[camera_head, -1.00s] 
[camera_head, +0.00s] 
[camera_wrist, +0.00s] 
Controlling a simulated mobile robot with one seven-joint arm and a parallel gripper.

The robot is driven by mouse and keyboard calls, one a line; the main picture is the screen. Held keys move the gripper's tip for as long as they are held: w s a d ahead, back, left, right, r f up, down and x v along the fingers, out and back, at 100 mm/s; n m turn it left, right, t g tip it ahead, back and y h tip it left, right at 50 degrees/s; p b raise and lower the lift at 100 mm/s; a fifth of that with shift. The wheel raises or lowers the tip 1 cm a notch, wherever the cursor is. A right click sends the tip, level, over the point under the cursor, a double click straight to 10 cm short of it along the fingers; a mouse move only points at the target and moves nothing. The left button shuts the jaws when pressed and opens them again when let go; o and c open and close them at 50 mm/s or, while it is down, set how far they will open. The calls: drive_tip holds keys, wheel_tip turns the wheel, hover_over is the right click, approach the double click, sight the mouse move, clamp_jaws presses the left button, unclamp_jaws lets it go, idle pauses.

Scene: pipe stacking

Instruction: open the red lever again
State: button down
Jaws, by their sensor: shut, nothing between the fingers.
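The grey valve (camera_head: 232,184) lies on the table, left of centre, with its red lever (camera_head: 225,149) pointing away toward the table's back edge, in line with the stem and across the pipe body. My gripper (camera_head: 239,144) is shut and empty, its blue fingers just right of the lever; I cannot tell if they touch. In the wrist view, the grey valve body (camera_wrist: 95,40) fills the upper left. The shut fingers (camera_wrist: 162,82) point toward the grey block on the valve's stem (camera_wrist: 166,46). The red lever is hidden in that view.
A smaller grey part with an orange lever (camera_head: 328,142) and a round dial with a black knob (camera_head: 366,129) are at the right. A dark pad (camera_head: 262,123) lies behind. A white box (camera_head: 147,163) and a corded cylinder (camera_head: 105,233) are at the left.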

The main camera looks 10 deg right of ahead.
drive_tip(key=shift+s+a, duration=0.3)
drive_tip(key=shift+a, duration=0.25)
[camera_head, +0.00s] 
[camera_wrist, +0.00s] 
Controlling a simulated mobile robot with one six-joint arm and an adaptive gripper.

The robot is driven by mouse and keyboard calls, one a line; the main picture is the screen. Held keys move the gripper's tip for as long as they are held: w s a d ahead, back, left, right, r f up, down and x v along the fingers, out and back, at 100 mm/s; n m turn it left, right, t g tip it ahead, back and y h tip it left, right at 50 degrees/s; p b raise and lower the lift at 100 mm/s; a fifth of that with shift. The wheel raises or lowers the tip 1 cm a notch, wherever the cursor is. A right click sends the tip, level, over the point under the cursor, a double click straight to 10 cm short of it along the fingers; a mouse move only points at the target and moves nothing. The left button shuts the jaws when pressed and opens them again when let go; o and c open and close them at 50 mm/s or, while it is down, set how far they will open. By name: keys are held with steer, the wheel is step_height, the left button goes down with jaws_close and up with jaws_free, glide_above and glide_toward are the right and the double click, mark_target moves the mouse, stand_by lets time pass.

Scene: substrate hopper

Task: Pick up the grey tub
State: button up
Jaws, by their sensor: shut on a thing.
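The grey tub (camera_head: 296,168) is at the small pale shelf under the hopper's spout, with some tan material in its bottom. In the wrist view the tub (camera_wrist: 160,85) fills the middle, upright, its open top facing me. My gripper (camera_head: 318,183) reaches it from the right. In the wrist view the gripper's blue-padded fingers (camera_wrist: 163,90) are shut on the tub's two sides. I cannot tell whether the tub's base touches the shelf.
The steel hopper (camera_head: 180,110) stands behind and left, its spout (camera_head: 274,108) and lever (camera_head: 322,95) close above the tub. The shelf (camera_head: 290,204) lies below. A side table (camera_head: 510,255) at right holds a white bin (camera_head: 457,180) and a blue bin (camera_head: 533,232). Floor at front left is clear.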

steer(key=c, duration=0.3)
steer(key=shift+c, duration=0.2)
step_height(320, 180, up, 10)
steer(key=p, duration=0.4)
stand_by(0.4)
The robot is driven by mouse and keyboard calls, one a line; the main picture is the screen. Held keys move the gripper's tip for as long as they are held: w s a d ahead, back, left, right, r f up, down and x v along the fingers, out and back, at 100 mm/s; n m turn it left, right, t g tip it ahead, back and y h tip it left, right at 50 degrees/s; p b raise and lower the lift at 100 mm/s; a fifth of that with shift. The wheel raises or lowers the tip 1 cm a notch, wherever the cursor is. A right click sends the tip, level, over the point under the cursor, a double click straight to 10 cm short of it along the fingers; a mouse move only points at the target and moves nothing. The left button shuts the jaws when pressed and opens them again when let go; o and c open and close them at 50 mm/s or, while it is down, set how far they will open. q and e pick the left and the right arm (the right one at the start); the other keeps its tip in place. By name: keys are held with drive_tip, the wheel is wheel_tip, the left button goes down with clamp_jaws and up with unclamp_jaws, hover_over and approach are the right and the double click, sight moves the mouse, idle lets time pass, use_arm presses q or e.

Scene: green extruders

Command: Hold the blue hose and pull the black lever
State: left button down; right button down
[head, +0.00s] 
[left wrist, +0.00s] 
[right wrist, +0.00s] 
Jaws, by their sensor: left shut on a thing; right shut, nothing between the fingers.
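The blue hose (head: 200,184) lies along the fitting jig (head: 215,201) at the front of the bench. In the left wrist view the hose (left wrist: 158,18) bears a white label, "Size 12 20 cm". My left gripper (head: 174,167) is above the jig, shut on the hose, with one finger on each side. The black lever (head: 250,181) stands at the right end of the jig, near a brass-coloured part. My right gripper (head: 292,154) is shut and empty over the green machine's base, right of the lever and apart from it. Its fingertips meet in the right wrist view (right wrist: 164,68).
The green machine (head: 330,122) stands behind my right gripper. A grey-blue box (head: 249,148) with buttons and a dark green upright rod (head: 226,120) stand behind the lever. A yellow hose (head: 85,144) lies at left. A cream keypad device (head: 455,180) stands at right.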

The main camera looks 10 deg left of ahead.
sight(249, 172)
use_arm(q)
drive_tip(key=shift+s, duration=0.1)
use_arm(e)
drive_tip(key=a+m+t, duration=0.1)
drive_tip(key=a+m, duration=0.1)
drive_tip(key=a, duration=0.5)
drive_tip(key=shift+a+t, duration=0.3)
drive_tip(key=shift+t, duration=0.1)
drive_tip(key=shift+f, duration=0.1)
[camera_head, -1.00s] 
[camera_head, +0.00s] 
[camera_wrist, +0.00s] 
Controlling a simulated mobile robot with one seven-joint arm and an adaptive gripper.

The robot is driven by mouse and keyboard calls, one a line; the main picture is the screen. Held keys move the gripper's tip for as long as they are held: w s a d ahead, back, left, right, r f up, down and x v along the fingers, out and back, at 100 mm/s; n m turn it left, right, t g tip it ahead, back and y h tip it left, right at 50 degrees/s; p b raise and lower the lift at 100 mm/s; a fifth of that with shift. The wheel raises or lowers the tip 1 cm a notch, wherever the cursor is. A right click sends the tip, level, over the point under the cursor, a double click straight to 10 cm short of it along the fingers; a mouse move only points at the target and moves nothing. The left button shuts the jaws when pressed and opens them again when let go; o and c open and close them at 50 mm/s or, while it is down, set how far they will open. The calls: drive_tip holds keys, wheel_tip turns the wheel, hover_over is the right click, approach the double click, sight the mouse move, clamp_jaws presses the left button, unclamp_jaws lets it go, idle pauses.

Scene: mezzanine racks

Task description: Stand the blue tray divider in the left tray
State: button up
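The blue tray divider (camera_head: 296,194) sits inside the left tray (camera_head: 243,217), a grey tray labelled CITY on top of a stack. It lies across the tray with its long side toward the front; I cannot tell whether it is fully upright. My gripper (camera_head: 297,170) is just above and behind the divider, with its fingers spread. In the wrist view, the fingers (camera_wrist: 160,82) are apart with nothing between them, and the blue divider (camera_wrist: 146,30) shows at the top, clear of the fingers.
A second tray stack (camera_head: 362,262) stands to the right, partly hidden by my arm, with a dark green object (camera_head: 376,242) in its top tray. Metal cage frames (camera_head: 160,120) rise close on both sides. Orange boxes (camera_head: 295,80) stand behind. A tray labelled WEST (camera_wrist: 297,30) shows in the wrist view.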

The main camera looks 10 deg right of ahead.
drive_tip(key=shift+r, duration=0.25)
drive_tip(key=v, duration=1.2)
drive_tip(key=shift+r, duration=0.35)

- - -

» **AIM OF THE EXERCISE**
Repeat exactly the lines from the line containing "Task description: Stand" through the end of the listing above; both boundary lines are part of the output.

» **CORRECT OUTPUT**
Task description: Stand the blue tray divider in the left tray
State: button up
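The blue tray divider (camera_head: 296,194) sits inside the left tray (camera_head: 243,217), a grey tray labelled CITY on top of a stack. It lies across the tray with its long side toward the front; I cannot tell whether it is fully upright. My gripper (camera_head: 297,170) is just above and behind the divider, with its fingers spread. In the wrist view, the fingers (camera_wrist: 160,82) are apart with nothing between them, and the blue divider (camera_wrist: 146,30) shows at the top, clear of the fingers.
A second tray stack (camera_head: 362,262) stands to the right, partly hidden by my arm, with a dark green object (camera_head: 376,242) in its top tray. Metal cage frames (camera_head: 160,120) rise close on both sides. Orange boxes (camera_head: 295,80) stand behind. A tray labelled WEST (camera_wrist: 297,30) shows in the wrist view.

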The main camera looks 10 deg right of ahead.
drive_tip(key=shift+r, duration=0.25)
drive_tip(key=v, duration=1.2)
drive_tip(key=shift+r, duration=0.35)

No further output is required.